◆ RAW DATA
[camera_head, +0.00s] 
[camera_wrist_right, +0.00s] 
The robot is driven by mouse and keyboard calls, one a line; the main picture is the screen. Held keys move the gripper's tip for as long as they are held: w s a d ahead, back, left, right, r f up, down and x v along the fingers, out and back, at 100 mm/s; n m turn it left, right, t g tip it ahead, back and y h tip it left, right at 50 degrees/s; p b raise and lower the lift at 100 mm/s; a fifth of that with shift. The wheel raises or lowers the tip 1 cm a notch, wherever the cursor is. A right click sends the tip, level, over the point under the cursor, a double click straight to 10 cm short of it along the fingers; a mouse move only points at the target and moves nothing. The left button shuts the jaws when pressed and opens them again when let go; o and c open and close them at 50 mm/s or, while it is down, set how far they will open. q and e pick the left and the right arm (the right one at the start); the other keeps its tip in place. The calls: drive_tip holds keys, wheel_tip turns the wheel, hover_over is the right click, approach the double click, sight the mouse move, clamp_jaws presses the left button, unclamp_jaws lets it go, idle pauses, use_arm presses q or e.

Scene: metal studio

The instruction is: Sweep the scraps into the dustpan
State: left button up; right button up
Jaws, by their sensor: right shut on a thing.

◆ PROMPT
The required output is the exact run of lines from the beginning of the listing above to the line that contains "Scene: metal studio", inclusive of both.

◆ WRITTEN SOLUTION
[camera_head, +0.00s] 
[camera_wrist_right, +0.00s] 
The robot is driven by mouse and keyboard calls, one a line; the main picture is the screen. Held keys move the gripper's tip for as long as they are held: w s a d ahead, back, left, right, r f up, down and x v along the fingers, out and back, at 100 mm/s; n m turn it left, right, t g tip it ahead, back and y h tip it left, right at 50 degrees/s; p b raise and lower the lift at 100 mm/s; a fifth of that with shift. The wheel raises or lowers the tip 1 cm a notch, wherever the cursor is. A right click sends the tip, level, over the point under the cursor, a double click straight to 10 cm short of it along the fingers; a mouse move only points at the target and moves nothing. The left button shuts the jaws when pressed and opens them again when let go; o and c open and close them at 50 mm/s or, while it is down, set how far they will open. q and e pick the left and the right arm (the right one at the start); the other keeps its tip in place. The calls: drive_tip holds keys, wheel_tip turns the wheel, hover_over is the right click, approach the double click, sight the mouse move, clamp_jaws presses the left button, unclamp_jaws lets it go, idle pauses, use_arm presses q or e.

Scene: metal studio

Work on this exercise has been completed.